Обязательства и расходы бизнеса в партнёрском соглашении уравновешиваются стимулами и гарантиями. Частному партнёру, во-первых, гарантируется рентабельность, так как государство обязуется вернуть вложенные инвестиции. К тому же, если за время реализации проекта изменятся макроэкономические условия или законодательство, публичный партнёр обязан скорректировать объём софинансирования и сроки. А в долгосрочной перспективе предприниматель также получит государственные активы и госзаказы по своему объекту. Плюс к этому границы проекта позволяют компании менять некоторые показатели и за счёт этого добиваться большей эффективности.
«Частная компания может, например, за счёт повышения производительности труда или снижения себестоимости увеличить общую прибыльность проекта», – обращает внимание исполнительный директор Центра развития государственно-частного партнёрства Максим Ткаченко.
Проверку на финансовую состоятельность и социально-экономическую эффективность инициативы бизнес проходит ещё на стадии отбора. Контролёр жёсткий – государство. В мировой практике есть два основных критерия при оценке проекта: одинаковый результат за меньшую стоимость или лучший результат за большую стоимость. По мнению Максима Ткаченко, затраты на проекты ГЧП для государства оправданы в трёх случаях: «Если средств в бюджете на данный момент нет, а потребность в объекте существует. Если реализация проекта позволит увеличить доходную базу бюджета больше, чем будут переплаты бюджета в проекте ГЧП по сравнению с закупками. И если качество услуг, представляемых частным партнёром, значительно выше». Впрочем, по мнению ряда экспертов, последним пунктом в кризисных условиях государство может и пренебрегать. Соответственно, и бизнесу нужно ориентироваться на эти критерии.

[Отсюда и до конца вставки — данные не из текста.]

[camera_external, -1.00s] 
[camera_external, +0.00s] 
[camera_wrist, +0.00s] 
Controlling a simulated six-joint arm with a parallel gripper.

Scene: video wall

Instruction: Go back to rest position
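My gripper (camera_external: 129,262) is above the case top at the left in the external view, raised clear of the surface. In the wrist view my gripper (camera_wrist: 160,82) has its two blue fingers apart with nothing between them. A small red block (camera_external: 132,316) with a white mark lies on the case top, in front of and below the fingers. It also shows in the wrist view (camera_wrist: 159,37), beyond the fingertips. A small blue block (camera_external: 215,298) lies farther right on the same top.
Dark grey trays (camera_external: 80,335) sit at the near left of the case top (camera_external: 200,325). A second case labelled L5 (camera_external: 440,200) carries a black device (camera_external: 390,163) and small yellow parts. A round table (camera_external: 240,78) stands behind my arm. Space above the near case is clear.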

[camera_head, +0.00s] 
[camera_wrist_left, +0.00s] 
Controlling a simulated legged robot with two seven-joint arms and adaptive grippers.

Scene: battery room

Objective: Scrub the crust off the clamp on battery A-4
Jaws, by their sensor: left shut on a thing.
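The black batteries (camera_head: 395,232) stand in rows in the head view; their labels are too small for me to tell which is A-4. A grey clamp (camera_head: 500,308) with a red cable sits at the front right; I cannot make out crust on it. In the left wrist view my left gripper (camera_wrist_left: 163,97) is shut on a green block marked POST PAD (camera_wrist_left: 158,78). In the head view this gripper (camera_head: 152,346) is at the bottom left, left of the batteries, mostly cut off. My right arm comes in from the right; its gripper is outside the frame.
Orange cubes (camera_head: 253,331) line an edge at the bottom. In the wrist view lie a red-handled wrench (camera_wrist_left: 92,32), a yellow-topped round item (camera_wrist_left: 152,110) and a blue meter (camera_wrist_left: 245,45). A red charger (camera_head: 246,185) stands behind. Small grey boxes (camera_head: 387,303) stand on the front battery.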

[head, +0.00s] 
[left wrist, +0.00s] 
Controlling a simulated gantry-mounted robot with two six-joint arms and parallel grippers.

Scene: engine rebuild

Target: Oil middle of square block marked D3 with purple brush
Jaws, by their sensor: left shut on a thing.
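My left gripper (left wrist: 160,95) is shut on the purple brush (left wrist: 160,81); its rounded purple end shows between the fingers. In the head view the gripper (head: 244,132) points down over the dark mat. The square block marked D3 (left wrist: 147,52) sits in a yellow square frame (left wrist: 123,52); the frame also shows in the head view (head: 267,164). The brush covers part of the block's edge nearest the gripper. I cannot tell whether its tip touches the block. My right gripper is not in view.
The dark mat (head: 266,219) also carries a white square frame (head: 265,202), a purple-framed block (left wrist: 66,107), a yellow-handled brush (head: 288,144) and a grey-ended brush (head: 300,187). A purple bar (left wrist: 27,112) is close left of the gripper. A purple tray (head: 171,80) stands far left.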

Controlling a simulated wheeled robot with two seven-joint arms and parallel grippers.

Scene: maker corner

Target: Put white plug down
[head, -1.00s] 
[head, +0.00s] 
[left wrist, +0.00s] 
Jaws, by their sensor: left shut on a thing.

То, что новые правила государственно-частного партнёрства вступили в силу одновременно с запуском механизма специального инвестиционного контракта, вряд ли можно считать случайностью. Оба инструмента направлены на глобальное сближение бизнеса и государства, особенно в части реализации инфраструктурных проектов. Если соглашения заработают на практике, у российской экономики есть все шансы переформатироваться и выйти из кризиса обновлённой и эффективной.